Autonomous Underwater Laser Detection

Motivating Automatic Underwater Laser Detection:

State of the art techniques for measuring fish length involve capturing fish and measuring them above water or training divers to ‘eyeball’ fish lengths. Both methods are extremely resource intensive and the latter is inaccurate. However, using a rigidly attached laser on a camera, it is possible to get the distance that a laser dot hits.

The laser dot move towards the vanishing point as the object it hits gets farther away.

The FishSense research team was able to implement an algorithm that can take a laser dot in an image and, after thorough calibration, get the depth at that point. Then, when pointed at a fish that is perpendicular length-wise to the camera, as seen below, trigonometry can be used to get fish length. The method isn’t perfect, but it is far superior to currently used techniques.

Example of how trigonometry can be used to calculate the length of a fish, given that it is perpendicular to the camera.

The problem is that it takes multiple seconds to label each laser. Each deployment returned thousands of images of fish whose lengths needed to be measured. Thus, an autonomous system to detect laser dots is necessary.

The Method:

Many different approaches were tried, to no avail. A laser dot in an image SHOULD be the brighest point, but looking for the brightest contours within an image didn’t work, but reflections of sunlight off of bubbles proved to be just as bright as the laser underwater. 2-D impulse detection, interest point detection, and edge detection all proved to be ineffective methods as well.

Example of a failed interest point detection, using the SIFT detector. The purple circle is the detected laser, which is clearly wrong.

Thus, I decided that this was a machine learning problem. At first, I tried a regression network. Because the laser is rigidly attached to the camera, and because the position and orientation of the laser are known, it was possible to put a “mask” over an image. The laser is guaranteed to always lie within this mask. This was just to limit the amount of information going into the network.

On the left is the image RAW, with the laser represented as a white dot on the fish. On the right is the same image with the mask applied on top of it. The laser dot is visible within this mask.

The regression network was fairly bulky, consisting of several convolutional and dense layers. It was trained on the few hundred images available, with the input being a masked image and the output being just 2 numbers, the x and y coordinate. After several hours of training, I realized that this approach would not work. I neglected the fact that neural networks do not behave great with regression problems, and there was just not enough data. On top of that, the model was far too large. All the predicted outputs converged to the center of the image, regardless of what image was given, as seen below.

On the left is a summary of the regression model used. On the right is an example of the model failing to predict the laser. Within the red circle is the actual laser and within the green circle is the predicted laser.

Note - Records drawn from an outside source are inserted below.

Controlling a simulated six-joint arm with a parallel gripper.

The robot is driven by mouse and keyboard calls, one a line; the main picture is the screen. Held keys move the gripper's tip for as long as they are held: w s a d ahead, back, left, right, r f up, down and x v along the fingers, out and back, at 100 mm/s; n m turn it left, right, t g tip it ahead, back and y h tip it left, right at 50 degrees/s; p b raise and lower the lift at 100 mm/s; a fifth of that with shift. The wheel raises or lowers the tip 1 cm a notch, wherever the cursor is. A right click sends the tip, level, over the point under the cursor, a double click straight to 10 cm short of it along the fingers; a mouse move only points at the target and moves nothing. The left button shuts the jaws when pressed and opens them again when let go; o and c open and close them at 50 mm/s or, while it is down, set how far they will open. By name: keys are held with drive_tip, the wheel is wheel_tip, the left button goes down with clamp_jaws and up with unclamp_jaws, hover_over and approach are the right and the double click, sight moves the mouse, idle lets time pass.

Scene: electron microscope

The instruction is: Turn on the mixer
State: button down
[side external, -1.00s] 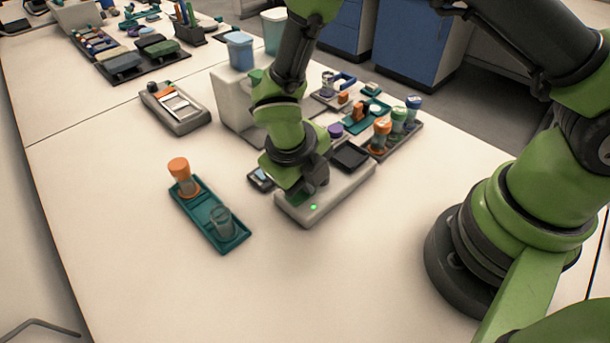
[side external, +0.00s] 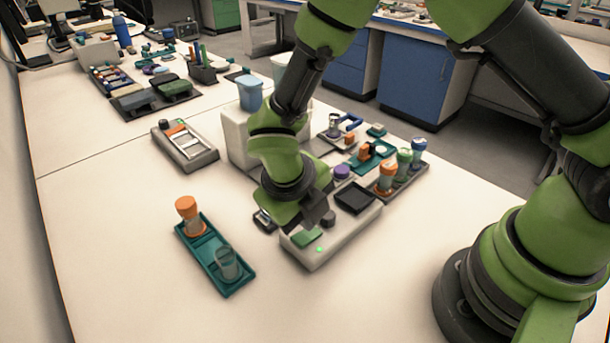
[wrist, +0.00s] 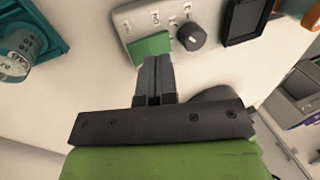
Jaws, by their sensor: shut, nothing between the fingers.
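The mixer appears to be the pale box (side external: 346,236) in the middle of the table. It has a black pad (side external: 355,198), a dark round knob (side external: 328,217), a green rectangular button (side external: 307,237) and a lit green lamp (side external: 319,249). I cannot tell whether the fingertips touch the button.
A teal tray (side external: 232,283) with an orange-capped vial (side external: 188,212) and a clear cup (side external: 227,262) lies to the left. A tray of capped bottles (side external: 404,168) stands behind right. A large pale block (side external: 238,135) is behind my gripper. The front table is clear.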

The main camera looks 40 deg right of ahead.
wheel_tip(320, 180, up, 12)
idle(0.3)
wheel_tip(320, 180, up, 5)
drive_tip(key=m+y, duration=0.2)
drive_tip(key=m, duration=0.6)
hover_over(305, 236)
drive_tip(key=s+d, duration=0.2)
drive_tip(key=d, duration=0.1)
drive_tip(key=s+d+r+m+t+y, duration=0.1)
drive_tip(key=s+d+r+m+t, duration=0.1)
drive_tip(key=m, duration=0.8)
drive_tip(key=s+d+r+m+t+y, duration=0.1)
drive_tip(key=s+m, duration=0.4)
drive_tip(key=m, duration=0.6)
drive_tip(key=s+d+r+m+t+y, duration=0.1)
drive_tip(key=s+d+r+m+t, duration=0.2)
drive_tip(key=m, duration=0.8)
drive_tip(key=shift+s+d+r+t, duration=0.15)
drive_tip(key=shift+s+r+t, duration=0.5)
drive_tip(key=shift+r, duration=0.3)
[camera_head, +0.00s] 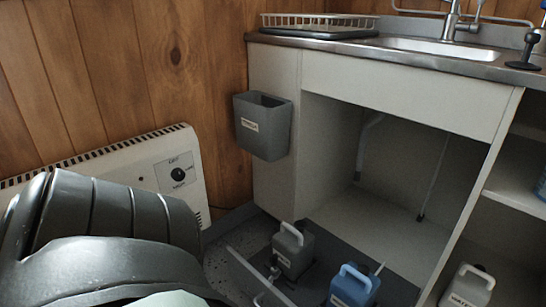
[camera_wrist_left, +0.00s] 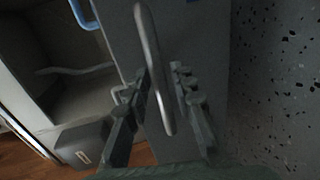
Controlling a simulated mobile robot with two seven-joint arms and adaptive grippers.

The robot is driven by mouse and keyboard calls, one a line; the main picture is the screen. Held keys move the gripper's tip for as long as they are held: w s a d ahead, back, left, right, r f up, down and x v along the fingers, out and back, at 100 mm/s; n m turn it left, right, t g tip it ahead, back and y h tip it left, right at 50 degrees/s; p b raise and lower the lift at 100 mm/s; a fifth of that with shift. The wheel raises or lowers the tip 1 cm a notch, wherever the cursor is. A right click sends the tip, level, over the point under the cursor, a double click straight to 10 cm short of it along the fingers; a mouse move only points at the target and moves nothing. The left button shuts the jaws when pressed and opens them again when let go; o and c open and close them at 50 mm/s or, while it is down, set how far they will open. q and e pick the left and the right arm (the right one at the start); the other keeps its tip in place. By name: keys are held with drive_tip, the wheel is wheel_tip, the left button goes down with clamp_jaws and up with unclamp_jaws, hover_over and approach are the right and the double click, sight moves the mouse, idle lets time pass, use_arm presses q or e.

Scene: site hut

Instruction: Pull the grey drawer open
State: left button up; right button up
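The grey drawer (camera_head: 262,275) is low under the sink, with jugs visible in its open top; its front appears to stand out from the cabinet, but how far is hard to tell. In the left wrist view its grey front (camera_wrist_left: 210,40) carries a metal bar handle (camera_wrist_left: 152,55). My left gripper (camera_wrist_left: 161,76) has its fingers on either side of this bar, with small gaps visible, so it looks open around the handle. In the head view my left arm's dark bulk hides this gripper. My right gripper is out of view.
A grey jug (camera_head: 292,250) and a blue jug (camera_head: 352,288) stand in the drawer. A pale jug (camera_head: 468,287) is at right. A grey bin (camera_head: 263,126) hangs on the cabinet side. A white heater (camera_head: 175,165) stands by the wall. Speckled floor (camera_wrist_left: 285,85) lies before the drawer.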

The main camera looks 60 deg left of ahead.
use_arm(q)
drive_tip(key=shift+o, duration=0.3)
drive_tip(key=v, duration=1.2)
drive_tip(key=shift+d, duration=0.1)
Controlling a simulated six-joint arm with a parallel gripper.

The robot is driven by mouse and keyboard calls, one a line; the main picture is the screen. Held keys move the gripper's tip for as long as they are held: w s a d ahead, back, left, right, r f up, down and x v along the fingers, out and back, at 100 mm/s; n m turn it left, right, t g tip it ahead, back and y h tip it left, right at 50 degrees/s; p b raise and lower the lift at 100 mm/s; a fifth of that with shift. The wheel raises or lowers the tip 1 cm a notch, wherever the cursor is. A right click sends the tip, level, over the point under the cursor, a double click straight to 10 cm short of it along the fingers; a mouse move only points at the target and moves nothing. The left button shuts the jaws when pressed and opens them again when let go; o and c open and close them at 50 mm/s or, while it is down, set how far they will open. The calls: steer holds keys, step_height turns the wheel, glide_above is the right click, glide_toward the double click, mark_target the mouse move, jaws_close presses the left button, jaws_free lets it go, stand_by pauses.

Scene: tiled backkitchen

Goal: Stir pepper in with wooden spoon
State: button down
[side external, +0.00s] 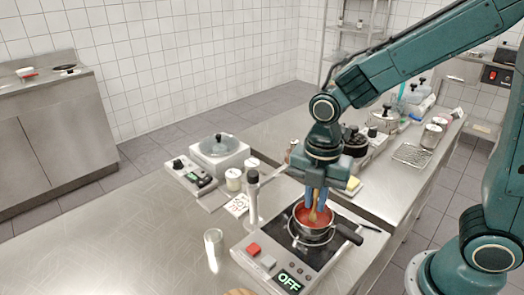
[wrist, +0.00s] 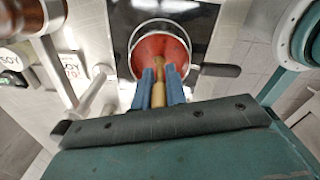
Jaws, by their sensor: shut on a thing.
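My gripper (side external: 316,195) is above the saucepan (side external: 332,237) and points down. In the wrist view my gripper (wrist: 160,75) has its two blue fingers shut on the wooden spoon (wrist: 158,95). The spoon (side external: 314,214) reaches down into the red sauce (side external: 301,214); its lower end is hidden there. The red sauce also shows in the wrist view (wrist: 150,47). The saucepan stands on the black top of a hot plate (side external: 290,236), its dark handle toward the lower right. The hot plate's display reads OFF. I cannot make out pepper in the sauce.
A tall pepper mill or shaker-like cylinder (side external: 253,200) stands left of the hot plate, with a clear glass tube (side external: 214,248) nearby. A scale-like device with a lidded bowl (side external: 218,148) and small jars stand behind.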

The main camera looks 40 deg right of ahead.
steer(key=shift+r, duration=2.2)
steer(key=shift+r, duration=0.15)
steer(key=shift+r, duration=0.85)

My next idea was to use a binary laser or no laser classifer. Essentially, given a 20 x 20 pixel tile from the image, I wanted to create a model that could predict whether there was a laser within the image or not. In order to get training data, I took images from previous deployments and split the entire image into 20 x 20 pixel squares, so long as the square did not have a laser in it. These 20 x 20 tiles were the “no-laser” tiles. Then, I stored every single possible tile that contained the laser within it. These were the “laser” tiles. The model itself was extremely lightweight (summarized below).

On the left is a summary of the binary classifier model. On the right is an example of a laser tile.

The model itself worked super well! In deployment, however, it would be very, very costly to look at every single tile in an image. Therefore, I used a local peak finder to lower the number of options available. Local peaks within an image are the points in the image with the highest intensity. The laser is guaranteed to be a local peak, and so the idea was if I took 20 x 20 tiles around each local peak and tossed them all into the binary classifier, we’d know exactly which point was the laser. This was further augmented by only looking at local peaks within the mask.

Example of the laser dot being predicted correctly. The red drawn circle is the correct prediction of the laser dot.

Ultimately, this method achieved a precision of .996 and a recall of .981, which I deemed good enough to continue on to different work.